→ **Exercise prompt**
Output only the lines running from the line bearing "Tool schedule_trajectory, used" through the line bearing "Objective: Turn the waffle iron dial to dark", character for character.

^^^^^^^^

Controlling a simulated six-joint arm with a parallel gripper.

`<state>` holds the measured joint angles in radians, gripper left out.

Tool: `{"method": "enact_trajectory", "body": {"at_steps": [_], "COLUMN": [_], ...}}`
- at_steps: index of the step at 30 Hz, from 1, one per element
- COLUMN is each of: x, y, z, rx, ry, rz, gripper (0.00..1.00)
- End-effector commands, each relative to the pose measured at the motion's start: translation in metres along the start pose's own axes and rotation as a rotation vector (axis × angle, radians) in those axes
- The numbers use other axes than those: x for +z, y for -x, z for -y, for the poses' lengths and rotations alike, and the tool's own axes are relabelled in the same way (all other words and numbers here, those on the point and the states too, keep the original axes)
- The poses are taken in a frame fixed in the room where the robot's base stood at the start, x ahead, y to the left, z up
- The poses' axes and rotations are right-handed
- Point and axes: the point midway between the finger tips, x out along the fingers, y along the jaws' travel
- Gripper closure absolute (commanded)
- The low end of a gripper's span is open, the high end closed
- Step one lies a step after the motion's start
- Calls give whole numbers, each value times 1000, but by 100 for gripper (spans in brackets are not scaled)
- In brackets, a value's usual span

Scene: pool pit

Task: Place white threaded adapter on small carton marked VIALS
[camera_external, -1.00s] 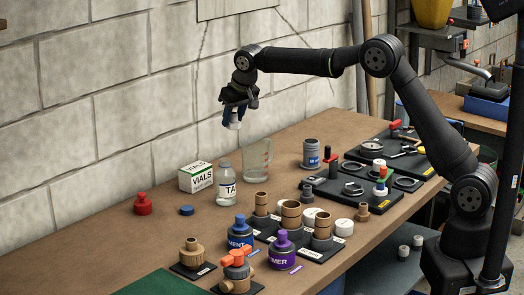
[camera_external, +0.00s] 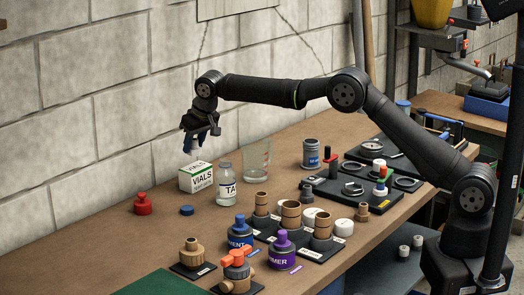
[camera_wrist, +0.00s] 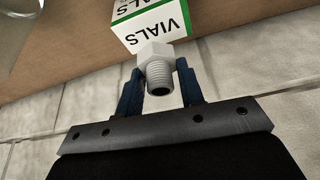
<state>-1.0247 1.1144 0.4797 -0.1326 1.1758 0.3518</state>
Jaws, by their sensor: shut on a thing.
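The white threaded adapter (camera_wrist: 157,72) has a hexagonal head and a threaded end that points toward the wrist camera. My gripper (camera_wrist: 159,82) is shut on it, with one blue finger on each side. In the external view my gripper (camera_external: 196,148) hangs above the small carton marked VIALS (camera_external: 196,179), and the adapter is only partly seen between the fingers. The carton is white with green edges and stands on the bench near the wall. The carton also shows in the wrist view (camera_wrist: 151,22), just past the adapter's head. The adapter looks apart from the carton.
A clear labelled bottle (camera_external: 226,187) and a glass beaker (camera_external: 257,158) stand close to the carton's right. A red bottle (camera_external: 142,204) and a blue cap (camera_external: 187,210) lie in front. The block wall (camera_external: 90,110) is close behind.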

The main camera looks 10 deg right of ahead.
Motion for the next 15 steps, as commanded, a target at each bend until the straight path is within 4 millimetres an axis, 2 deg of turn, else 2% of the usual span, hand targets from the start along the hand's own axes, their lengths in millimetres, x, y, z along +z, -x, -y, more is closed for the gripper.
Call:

^^^^^^^^

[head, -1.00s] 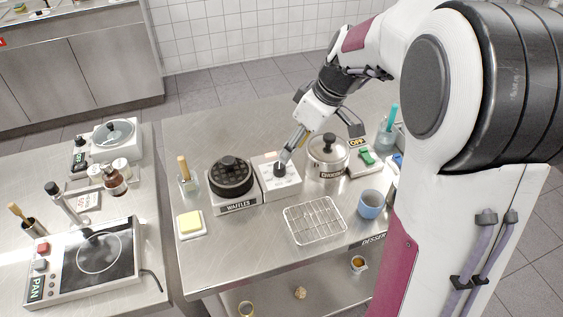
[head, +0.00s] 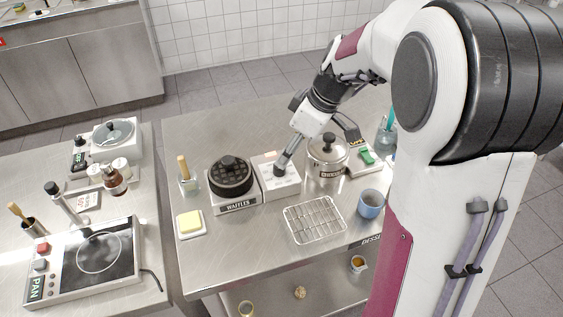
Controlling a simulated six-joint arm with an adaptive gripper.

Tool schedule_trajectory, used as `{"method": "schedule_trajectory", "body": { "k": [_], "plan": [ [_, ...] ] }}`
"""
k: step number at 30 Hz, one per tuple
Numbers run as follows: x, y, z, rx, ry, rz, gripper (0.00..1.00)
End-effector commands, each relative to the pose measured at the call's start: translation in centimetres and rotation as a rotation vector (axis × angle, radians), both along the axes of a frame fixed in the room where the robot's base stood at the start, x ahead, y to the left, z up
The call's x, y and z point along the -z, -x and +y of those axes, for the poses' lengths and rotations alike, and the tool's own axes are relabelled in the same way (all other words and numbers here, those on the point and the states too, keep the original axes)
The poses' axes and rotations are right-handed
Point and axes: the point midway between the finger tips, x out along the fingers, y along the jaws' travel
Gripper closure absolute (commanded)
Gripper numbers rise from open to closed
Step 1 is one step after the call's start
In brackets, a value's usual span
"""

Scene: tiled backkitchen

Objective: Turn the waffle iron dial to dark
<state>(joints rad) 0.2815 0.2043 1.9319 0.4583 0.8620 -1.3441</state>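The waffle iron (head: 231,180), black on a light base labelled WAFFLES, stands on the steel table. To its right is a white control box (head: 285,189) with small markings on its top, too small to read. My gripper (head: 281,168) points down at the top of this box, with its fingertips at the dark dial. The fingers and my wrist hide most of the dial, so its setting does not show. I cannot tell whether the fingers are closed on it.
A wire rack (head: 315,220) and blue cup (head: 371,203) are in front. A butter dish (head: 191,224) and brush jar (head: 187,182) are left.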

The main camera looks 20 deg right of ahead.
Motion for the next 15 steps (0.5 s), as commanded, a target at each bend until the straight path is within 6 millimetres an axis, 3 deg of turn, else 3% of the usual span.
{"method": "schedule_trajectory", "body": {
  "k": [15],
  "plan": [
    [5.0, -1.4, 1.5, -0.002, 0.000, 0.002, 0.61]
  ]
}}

^^^^^^^^

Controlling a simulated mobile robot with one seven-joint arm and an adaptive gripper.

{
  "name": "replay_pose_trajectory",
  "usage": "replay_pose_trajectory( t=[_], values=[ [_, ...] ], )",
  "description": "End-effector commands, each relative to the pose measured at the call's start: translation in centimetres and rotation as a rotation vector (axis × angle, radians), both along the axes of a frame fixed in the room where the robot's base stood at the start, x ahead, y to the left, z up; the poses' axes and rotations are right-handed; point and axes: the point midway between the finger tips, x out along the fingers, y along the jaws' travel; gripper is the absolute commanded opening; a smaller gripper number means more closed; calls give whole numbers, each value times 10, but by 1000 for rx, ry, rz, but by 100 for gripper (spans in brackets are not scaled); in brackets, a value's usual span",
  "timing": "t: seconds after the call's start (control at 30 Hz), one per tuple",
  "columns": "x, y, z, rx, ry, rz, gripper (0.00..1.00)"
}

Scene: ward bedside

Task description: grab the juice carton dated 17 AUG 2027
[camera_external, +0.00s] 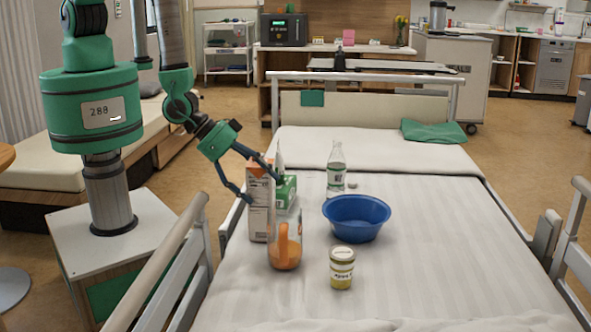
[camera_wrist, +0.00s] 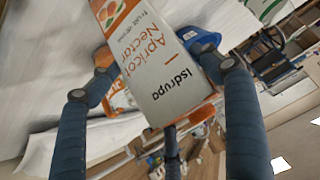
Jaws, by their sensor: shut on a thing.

^^^^^^^^

→ **Solution to this exercise**
Tool schedule_trajectory, used as `{"method": "schedule_trajectory", "body": { "k": [_], "plan": [ [_, ...] ] }}`
"""
k: step number at 30 Hz, one per tuple
Numbers run as follows: x, y, z, rx, ry, rz, gripper (0.00..1.00)
End-effector commands, each relative to the pose measured at the call's start: translation in centimetres and rotation as a rotation vector (axis × angle, radians), both along the axes of a frame fixed in the room where the robot's base stood at the start, x ahead, y to the left, z up
The call's x, y and z point along the -z, -x and +y of those axes, for the poses' lengths and rotations alike, and the tool's own axes are relabelled in the same way (all other words and numbers here, those on the point and the states too, keep the original axes)
The poses' axes and rotations are right-handed
Point and axes: the point midway between the finger tips, x out along the fingers, y along the jaws' travel
Gripper closure absolute (commanded)
Gripper numbers rise from open to closed
Step 1 is one step after the call's start
In brackets, a value's usual span
"""

Scene: tiled backkitchen

Objective: Turn the waffle iron dial to dark

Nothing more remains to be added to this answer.